Grafton looks at further European expansion
Speaking yesterday on the back of a strong set of annual results which boosted the group’s shares by nearly 9%, chief executive officer Gavin Slark said that Grafton has a reasonably healthy pipeline of potential acquisitions and significant financial headroom for such activity.
He said that the group could comfortably spend €200m on acquisitions if it so wished but will be looking for “good businesses in good markets with good management at the right price”.
Grafton will, in the short-term, mainly continue to look at bolt-on buys in the UK and further acquisitions in the Netherlands where it has largely driven group growth since Grafton entered via acquisition in 2015.
Its main Dutch business is specialist tools provider Isero. It contributed £9m (€10.4m) to group operating profit last year.
Mr Slark said that the medium-term objective is to expand into other European areas.
While acquisition opportunities are low in Ireland, the group will open three new Chadwicks building supply stores here this year; underlining management’s confidence in a recovering Irish market.
Mr Slark said the gradual growth Grafton is seeing in its Irish business is a good thing as it hints at more sustainable progress.
It owns Woodie’s DIY retail chain, as well as a merchanting business.
The Irish merchanting division grew revenue by 12%, last year.
The company yesterday reported record annual revenues of £2.5bn (€2.9m) for 2016.
That is up 13% on the previous year, with adjusted pre-tax profit up 14% at £136.2m.
On a statutory basis profit dropped 5%, partly due to a previously flagged £20m impairment charge arising from a restructuring of the UK plumbing and heating division.
Builders merchanting makes up 92% of Grafton’s overall business and saw 13% revenue growth last year.
UK merchanting marks the bulk of that and saw 6.6% growth.

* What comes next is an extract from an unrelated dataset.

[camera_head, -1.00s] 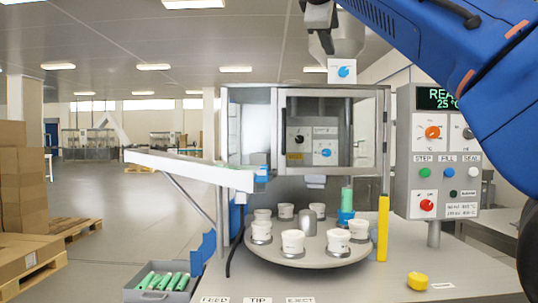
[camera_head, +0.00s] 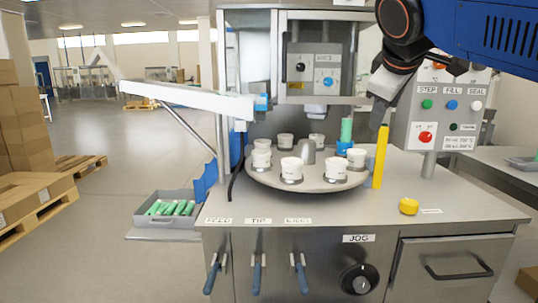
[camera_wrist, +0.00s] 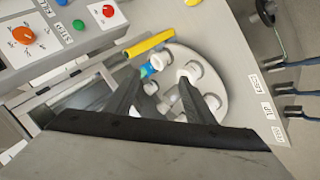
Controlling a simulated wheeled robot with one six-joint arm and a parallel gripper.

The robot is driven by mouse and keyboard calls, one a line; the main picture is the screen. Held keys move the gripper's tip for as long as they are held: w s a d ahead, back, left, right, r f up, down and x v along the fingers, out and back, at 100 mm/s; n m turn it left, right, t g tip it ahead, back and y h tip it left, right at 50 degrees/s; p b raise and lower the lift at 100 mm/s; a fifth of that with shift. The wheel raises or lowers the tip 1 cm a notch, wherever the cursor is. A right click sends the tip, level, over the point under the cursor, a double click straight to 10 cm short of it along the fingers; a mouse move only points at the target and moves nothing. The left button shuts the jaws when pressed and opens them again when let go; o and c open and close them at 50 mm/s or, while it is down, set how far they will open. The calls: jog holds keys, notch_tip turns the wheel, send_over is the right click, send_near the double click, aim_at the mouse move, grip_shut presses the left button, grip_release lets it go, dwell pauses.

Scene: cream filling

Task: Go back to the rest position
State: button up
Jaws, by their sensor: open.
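My gripper (camera_head: 380,108) is dark and hangs at the upper right in the head view, in front of the control panel (camera_head: 450,125). In the wrist view my gripper (camera_wrist: 158,95) has its two dark fingers spread apart with nothing between them. Beyond the fingers lies the round turntable (camera_wrist: 217,105) with white cups. In the head view the turntable (camera_head: 310,186) carries several white cups (camera_head: 291,168) and one grey cup (camera_head: 307,153). My gripper is apart from all of these.
A yellow post (camera_head: 381,158) stands beside the turntable. A yellow knob (camera_head: 408,206) sits on the counter (camera_head: 470,205). A white chute (camera_head: 185,94) slopes at left above a grey bin (camera_head: 160,221) of green tubes. A glazed cabinet (camera_head: 282,60) stands behind. Blue-handled levers (camera_head: 257,275) hang in front.

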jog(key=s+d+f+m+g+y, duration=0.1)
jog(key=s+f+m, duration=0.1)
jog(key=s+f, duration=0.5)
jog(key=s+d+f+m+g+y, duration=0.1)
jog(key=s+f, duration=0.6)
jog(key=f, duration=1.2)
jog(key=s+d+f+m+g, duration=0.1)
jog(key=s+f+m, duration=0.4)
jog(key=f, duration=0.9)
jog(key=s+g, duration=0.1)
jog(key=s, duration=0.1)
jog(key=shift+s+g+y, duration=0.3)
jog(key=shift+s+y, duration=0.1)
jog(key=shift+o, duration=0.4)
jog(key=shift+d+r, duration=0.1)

While he sees some uncertainty in the UK market, Mr Slark said that he remains largely unworried about Brexit.
Grafton’s main exposure in that regard is via the repair, maintenance and improvement market.
Key to that sector’s growth is consumer confidence and Mr Slark said that will only be properly gauged later in the year when there is more clarity and visibility around what a post-Brexit UK will look like.

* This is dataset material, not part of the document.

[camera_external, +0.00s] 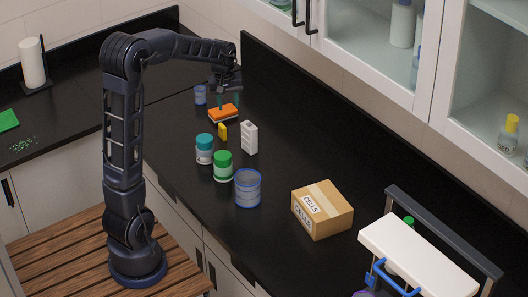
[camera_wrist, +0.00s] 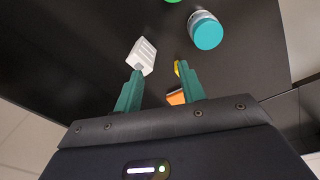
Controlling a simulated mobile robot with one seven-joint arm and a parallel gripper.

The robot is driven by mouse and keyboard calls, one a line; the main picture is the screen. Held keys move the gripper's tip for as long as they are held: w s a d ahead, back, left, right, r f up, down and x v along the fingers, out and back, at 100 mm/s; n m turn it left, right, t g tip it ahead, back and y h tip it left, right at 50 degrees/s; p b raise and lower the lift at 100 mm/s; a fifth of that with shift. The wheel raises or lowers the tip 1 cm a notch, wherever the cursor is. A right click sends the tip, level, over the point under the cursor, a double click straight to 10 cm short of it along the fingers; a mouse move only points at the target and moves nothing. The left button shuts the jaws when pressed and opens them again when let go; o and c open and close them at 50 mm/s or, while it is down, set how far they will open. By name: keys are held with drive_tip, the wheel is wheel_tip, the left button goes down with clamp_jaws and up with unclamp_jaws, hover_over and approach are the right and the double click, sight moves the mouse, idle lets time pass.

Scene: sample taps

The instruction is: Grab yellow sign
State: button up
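The yellow sign (camera_external: 222,131) is a small upright piece on the black counter, just in front of an orange block. In the wrist view a sliver of the yellow sign (camera_wrist: 177,68) shows beside the tip of the right finger, which partly hides it. My gripper (camera_external: 229,101) points down above the orange block, behind the sign. In the wrist view my gripper (camera_wrist: 160,73) has its two teal fingers wide apart, with nothing held between them.
The orange block (camera_external: 223,113) lies behind the sign, and a white rack-like block (camera_external: 249,138) stands to its right. A teal-lidded jar (camera_external: 204,149), a green-lidded jar (camera_external: 223,166) and a blue mesh cup (camera_external: 248,188) stand nearer. A cardboard box (camera_external: 323,210) sits farther right.

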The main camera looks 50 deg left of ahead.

However, he said management anticipates further modest growth in the British market this year.
“Overall prospects for the current year remain favourable with continued growth in Ireland and the Netherlands expected to support an increase in profit in the year ahead,” he said.

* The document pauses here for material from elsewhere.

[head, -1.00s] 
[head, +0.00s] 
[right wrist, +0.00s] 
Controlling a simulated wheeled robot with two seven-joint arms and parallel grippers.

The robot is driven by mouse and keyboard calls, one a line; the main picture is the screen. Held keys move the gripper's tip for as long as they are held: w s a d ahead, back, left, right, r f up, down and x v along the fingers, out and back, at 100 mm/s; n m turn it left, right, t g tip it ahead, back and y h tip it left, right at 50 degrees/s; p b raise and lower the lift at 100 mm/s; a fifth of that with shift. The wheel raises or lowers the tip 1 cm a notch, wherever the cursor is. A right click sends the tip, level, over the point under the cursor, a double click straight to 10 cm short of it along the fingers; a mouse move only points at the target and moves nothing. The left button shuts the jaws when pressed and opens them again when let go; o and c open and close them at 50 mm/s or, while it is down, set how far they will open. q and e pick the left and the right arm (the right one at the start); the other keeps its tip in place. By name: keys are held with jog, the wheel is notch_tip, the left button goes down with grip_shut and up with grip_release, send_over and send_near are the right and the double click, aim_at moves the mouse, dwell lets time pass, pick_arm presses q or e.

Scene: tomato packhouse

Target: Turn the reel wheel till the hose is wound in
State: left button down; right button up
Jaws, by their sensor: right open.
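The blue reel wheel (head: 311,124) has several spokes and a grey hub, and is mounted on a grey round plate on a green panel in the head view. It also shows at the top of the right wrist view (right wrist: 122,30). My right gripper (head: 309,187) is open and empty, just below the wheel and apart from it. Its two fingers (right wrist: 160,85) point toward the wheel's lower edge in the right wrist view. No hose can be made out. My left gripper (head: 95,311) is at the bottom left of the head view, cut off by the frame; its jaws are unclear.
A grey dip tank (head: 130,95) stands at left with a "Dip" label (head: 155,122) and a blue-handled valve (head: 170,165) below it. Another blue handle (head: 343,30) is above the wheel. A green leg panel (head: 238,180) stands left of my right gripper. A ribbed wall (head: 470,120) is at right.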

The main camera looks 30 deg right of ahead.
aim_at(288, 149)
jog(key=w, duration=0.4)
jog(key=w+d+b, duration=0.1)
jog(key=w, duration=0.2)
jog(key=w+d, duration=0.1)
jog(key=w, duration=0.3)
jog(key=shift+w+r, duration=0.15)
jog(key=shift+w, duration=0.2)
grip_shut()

Belgium remains the only underperforming market for Grafton, with revenues falling 11%.
However, the group is confident of returning the division to sustainable profitability in the medium term.
Mr Slark said that the Selco merchanting business in the UK, the exposure to a recovering Irish market and having a leading position in the Dutch market are the three characteristics differentiating Grafton from its peers at present.